**Supplied entries:**
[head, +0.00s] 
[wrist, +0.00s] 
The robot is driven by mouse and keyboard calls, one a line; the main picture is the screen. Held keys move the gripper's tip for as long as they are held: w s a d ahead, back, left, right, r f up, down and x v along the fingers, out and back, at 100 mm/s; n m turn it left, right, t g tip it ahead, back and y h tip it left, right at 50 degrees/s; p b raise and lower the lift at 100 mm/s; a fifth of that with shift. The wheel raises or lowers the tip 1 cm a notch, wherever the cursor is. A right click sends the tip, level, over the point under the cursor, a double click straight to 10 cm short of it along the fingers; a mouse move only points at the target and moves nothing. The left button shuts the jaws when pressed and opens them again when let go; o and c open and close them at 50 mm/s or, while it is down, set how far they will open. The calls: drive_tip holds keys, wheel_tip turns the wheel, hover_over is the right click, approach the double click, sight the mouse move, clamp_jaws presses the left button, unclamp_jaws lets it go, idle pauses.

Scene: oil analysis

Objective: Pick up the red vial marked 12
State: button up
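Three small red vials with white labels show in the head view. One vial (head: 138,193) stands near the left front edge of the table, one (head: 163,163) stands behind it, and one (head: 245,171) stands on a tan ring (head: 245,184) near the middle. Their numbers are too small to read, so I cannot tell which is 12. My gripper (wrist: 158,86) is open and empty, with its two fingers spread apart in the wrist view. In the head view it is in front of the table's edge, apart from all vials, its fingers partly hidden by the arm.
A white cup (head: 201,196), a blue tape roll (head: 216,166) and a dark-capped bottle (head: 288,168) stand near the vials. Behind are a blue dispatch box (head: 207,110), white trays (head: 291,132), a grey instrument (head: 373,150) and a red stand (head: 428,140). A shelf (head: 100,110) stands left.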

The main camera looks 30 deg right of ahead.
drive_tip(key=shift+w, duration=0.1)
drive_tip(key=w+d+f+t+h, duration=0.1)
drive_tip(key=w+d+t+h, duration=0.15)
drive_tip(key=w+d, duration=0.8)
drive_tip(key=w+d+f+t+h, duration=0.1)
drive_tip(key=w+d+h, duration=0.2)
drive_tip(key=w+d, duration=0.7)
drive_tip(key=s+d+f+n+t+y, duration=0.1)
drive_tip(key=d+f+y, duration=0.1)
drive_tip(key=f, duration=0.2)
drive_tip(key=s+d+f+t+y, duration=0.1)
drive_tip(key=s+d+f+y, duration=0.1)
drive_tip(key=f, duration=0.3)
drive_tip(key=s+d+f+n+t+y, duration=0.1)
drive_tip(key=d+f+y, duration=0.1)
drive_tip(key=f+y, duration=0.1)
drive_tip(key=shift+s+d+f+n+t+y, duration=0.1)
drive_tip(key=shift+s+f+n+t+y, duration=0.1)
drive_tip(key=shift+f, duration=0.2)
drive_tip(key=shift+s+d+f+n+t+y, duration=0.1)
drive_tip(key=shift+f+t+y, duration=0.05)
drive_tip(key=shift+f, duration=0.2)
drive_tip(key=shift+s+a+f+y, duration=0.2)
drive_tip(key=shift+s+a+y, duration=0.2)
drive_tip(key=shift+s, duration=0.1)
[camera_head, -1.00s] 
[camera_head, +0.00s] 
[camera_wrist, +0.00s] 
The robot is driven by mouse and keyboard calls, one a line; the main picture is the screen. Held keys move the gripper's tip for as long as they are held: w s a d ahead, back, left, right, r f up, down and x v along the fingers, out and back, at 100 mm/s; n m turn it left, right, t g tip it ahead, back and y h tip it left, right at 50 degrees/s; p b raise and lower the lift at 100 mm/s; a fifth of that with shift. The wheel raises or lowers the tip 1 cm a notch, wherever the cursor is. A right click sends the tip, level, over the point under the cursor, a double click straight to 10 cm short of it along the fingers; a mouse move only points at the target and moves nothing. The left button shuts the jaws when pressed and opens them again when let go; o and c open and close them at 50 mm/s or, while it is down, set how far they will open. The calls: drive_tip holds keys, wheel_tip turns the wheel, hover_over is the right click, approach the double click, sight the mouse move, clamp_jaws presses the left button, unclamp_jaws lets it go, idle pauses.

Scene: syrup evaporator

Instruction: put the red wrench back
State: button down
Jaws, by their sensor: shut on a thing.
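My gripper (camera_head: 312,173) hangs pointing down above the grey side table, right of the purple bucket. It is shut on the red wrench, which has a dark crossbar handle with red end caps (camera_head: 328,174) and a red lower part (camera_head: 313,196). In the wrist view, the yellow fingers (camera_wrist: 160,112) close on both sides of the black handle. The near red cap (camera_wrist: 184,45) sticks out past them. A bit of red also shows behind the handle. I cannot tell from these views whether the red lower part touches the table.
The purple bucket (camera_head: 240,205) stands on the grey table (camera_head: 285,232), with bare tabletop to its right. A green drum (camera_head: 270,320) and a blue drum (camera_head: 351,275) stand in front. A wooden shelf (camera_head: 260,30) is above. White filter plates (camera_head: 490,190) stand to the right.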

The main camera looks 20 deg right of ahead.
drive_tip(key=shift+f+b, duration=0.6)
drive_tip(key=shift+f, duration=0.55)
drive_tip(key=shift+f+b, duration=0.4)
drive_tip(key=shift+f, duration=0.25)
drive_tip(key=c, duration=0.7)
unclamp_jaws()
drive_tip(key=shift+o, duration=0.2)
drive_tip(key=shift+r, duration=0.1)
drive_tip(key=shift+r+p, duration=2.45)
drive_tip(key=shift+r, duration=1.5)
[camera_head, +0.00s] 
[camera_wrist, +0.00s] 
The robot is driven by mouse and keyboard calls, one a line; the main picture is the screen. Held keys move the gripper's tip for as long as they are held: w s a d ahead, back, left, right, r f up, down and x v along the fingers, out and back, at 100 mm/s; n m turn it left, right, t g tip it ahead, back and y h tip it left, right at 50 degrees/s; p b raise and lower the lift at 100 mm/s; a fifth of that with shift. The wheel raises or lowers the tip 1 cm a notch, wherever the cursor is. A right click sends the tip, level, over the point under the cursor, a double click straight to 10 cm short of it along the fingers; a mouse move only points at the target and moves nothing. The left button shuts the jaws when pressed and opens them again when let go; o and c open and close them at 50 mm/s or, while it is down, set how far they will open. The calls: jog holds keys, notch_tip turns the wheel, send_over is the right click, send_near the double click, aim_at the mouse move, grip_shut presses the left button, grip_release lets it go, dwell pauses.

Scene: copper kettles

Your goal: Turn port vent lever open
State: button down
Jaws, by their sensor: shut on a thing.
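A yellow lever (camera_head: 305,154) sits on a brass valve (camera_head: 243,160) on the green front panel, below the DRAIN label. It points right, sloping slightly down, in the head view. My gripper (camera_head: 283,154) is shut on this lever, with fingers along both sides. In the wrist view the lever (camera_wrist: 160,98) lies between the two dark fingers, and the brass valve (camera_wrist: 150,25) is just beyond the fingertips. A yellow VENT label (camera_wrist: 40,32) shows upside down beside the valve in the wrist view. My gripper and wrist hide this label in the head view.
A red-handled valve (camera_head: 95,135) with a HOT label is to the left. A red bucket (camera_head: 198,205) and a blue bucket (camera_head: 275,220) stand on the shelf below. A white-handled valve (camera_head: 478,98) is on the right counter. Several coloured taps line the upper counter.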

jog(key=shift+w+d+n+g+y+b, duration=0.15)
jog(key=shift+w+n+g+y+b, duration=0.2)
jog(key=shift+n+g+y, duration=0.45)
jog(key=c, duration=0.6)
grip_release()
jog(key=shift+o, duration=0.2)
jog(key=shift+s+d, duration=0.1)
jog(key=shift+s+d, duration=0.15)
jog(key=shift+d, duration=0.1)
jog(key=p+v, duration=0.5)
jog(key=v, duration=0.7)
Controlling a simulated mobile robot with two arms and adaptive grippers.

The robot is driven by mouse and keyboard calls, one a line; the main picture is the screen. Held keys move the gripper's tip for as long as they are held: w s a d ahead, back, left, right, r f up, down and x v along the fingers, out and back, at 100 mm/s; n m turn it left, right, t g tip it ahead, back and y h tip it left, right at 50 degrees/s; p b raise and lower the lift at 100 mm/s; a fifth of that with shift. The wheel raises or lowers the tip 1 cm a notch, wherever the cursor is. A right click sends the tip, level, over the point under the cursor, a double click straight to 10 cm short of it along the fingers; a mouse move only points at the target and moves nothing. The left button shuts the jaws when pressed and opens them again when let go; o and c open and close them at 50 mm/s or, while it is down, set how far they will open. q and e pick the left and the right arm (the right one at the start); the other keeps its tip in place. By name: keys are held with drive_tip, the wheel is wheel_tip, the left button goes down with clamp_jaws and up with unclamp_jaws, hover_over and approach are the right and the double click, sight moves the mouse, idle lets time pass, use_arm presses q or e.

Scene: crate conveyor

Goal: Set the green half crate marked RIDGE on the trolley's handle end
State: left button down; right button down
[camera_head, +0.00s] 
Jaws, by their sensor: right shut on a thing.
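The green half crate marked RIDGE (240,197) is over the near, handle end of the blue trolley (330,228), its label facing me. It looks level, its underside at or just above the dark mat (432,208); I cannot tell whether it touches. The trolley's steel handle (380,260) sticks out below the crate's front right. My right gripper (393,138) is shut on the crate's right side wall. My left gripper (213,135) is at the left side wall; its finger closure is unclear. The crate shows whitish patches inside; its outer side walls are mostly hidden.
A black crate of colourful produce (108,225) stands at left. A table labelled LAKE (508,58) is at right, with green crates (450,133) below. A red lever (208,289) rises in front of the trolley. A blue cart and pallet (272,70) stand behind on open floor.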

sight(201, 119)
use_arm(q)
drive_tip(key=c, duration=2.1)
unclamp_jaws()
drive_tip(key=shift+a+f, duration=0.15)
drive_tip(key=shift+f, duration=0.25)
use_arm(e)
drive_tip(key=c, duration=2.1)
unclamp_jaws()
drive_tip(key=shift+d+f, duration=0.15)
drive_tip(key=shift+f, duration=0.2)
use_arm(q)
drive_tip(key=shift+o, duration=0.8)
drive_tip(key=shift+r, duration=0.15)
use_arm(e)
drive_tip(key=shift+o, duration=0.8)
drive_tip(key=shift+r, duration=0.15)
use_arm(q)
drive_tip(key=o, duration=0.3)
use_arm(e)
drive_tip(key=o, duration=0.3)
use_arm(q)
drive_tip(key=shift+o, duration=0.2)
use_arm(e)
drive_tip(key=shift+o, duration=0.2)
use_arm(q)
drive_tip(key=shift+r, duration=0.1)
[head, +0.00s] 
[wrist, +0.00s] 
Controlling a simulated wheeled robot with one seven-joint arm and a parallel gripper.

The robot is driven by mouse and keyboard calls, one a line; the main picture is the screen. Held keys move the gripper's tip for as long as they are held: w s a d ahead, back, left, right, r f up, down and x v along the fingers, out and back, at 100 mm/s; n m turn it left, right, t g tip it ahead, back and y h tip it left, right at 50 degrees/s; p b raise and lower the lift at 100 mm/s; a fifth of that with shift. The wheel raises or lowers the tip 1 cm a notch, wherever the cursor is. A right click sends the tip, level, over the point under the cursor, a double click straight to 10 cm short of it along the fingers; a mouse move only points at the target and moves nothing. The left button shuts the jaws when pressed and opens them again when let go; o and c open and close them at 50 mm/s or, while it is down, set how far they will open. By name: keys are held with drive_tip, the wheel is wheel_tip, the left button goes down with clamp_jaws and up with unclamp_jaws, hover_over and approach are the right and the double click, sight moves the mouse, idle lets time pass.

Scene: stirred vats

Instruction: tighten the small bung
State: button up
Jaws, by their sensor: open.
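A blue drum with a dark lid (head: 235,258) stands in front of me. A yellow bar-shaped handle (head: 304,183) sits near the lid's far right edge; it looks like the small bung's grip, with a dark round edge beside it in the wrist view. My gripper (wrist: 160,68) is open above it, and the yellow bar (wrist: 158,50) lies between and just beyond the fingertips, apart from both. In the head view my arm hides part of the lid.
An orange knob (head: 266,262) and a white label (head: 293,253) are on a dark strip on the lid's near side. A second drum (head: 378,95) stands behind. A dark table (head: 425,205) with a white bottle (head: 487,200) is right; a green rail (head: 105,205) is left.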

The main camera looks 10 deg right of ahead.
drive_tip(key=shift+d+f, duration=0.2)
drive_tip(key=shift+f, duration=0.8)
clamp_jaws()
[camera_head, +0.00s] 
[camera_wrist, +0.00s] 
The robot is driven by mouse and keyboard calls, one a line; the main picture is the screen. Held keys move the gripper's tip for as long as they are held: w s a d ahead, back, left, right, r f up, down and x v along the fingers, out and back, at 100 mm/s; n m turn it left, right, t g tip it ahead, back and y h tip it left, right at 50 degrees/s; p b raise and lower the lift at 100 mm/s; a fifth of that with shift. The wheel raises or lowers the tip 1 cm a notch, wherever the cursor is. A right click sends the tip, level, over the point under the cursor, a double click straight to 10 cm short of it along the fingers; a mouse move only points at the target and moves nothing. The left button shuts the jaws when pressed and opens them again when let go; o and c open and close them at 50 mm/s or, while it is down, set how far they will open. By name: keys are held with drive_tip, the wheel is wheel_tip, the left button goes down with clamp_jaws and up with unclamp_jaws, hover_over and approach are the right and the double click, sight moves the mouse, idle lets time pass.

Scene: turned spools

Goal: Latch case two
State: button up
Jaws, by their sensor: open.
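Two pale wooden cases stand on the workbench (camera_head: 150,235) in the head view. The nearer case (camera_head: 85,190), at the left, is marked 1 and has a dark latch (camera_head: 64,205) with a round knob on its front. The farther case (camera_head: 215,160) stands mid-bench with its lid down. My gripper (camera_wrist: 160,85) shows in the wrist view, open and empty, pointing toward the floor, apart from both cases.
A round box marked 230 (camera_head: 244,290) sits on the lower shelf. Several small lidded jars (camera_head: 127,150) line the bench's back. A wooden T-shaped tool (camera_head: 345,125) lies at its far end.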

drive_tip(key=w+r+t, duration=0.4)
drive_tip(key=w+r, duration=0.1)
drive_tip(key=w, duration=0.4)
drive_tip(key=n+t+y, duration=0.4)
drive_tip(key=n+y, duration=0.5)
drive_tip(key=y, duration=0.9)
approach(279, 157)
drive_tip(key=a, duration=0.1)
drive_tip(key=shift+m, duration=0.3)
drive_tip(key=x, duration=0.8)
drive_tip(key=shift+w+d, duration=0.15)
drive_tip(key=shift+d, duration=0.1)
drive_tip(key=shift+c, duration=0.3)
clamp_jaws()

**Prompt:** Pull out every line in the material above where "Controlling" occurs.

**Solution for this exercise:**
Controlling a simulated mobile robot with two arms and adaptive grippers.
Controlling a simulated wheeled robot with one seven-joint arm and a parallel gripper.

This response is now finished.